高度防御的两年多的生活练就了我的行装简朴健步如飞的习惯和充满杀意的愤怒眼神。后来有一次和朋友在杭州逛街,走出餐厅后我吓坏了,因为我发现自己上完厕所后忘记了拉好挎包上的拉链,这在温州可以是一次非常惨痛的教训,当我失魂落魄查看包包时,它就是我刚打开它的样子。瞬间我才反应过来,不是所有世界都是一样的,不是所有生活都是一样的。我很喜欢在杭州的公车上睡着的感觉。

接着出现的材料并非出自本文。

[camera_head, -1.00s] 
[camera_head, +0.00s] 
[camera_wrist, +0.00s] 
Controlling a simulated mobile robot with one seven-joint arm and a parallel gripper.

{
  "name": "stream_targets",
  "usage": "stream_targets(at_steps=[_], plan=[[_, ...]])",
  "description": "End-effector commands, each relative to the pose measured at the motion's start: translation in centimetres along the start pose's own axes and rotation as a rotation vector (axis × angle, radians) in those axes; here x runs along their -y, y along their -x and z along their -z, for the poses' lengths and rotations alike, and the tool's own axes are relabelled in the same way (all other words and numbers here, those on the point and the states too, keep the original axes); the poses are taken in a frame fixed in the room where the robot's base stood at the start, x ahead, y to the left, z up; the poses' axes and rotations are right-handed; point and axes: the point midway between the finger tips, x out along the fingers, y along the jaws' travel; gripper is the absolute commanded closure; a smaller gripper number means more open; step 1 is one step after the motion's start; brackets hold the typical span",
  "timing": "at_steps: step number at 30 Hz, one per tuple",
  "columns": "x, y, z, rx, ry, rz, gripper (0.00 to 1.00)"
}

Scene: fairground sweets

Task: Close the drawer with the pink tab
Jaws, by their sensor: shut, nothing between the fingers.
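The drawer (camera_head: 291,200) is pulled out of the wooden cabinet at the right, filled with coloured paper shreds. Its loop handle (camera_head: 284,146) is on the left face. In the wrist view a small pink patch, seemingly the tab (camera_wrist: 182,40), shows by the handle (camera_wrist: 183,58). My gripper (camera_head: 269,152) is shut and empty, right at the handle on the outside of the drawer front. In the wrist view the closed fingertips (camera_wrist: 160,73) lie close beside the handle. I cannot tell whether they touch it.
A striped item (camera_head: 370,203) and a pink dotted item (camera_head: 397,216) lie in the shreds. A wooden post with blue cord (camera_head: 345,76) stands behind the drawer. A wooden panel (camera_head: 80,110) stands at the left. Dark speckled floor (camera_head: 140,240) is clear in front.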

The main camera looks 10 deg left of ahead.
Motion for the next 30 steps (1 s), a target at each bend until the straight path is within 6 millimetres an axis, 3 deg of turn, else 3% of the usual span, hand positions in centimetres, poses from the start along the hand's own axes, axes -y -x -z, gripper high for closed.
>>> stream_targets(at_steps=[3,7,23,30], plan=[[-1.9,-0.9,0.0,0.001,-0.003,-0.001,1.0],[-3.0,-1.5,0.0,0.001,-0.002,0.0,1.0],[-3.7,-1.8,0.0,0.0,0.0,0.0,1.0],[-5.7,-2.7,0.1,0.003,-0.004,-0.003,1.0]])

直到现在,我还是保留着对年底的警惕性。我会尽量在12月以前就完成所有待办事项,减少不必要的外出,停止经济活动,特别恪守成规的生活。就像年本身的意思一样,是需要除去夕害,度过年害的。冬季也是一个万物藏匿的季节,其实精神在节奏上也应是趋于和缓的状态,而非如今集中大量精力去高频处理一整年的生活信息的状态。但目前由于受到经济发展的影响,好像过年成为了一种消费文化,取代了原有的农耕文化,随之而来的好的不好的振动也许也是一种社会变迁和人类适应的过程吧。